Over the weekend I tried several times to complete the task with no luck. In fact I discovered that I was unable to read any CD, much less burn a new one. Oddly enough, DVD reading still worked. I did some searching via Sherlock and found a couple of knowledge base entries about reseting the PRAM and NVRAM. I attempted the PRAM reset with no effect on the CD-RW portion of the drive.

On Tuesday I called Apple Care. My 90 day phone coverage had expired in April so I had to agree to pay $50 if the problem was software related. If the problem turned out to be hardware I wouldn’t be charged as it would be covered under the warranty.
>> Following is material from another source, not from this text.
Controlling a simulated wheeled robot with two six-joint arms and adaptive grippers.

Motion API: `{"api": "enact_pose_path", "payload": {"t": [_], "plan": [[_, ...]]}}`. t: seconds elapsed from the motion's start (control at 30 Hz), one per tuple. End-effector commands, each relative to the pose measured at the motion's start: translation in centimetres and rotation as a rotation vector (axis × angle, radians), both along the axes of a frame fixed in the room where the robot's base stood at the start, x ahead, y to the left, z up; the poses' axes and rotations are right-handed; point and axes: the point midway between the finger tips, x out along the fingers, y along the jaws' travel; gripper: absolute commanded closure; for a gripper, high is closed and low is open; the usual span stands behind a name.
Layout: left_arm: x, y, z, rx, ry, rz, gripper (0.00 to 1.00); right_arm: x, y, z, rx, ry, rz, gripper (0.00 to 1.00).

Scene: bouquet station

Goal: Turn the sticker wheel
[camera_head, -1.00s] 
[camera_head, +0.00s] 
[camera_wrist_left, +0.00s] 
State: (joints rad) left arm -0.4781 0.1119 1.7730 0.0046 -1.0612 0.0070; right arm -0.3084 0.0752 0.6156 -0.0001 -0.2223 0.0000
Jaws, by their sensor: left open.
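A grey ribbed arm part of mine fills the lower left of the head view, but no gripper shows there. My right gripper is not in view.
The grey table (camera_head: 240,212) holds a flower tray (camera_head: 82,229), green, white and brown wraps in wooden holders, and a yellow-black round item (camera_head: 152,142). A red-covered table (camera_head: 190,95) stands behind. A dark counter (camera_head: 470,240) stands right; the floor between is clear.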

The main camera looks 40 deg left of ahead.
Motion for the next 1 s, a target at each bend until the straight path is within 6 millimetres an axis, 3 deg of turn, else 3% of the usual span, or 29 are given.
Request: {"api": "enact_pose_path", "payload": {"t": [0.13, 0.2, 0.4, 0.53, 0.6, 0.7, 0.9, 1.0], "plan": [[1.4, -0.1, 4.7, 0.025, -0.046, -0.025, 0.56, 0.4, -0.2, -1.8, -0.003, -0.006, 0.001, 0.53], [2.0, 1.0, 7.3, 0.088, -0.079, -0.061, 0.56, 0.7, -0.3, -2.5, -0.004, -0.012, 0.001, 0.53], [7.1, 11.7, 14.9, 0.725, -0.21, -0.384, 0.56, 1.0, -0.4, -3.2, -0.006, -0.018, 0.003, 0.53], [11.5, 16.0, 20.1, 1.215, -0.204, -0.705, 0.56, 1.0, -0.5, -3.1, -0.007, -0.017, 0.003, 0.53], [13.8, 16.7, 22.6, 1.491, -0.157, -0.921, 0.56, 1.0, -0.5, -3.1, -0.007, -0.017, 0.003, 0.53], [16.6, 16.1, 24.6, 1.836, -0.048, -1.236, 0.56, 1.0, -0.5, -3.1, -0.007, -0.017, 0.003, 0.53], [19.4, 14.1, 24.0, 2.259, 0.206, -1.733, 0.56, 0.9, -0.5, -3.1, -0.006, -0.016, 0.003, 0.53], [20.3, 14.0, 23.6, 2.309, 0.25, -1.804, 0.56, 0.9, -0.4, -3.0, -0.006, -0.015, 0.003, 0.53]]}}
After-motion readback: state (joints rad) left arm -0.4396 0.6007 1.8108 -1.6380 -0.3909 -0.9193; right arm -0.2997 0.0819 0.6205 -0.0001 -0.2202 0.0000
Following their instructions over the phone I again reset the PRAM and this time used the Option-Apple-O-F keystroke boot option to boot into the open firmware page. Reseting the NVRAM and then rebooting didn’t help the drive at all. Next we tried booting into OS 9. Still no CD-RW. Apple arranged to send me a box to ship the unit to them for repairs. They also put me in touch with the local certified repair shop.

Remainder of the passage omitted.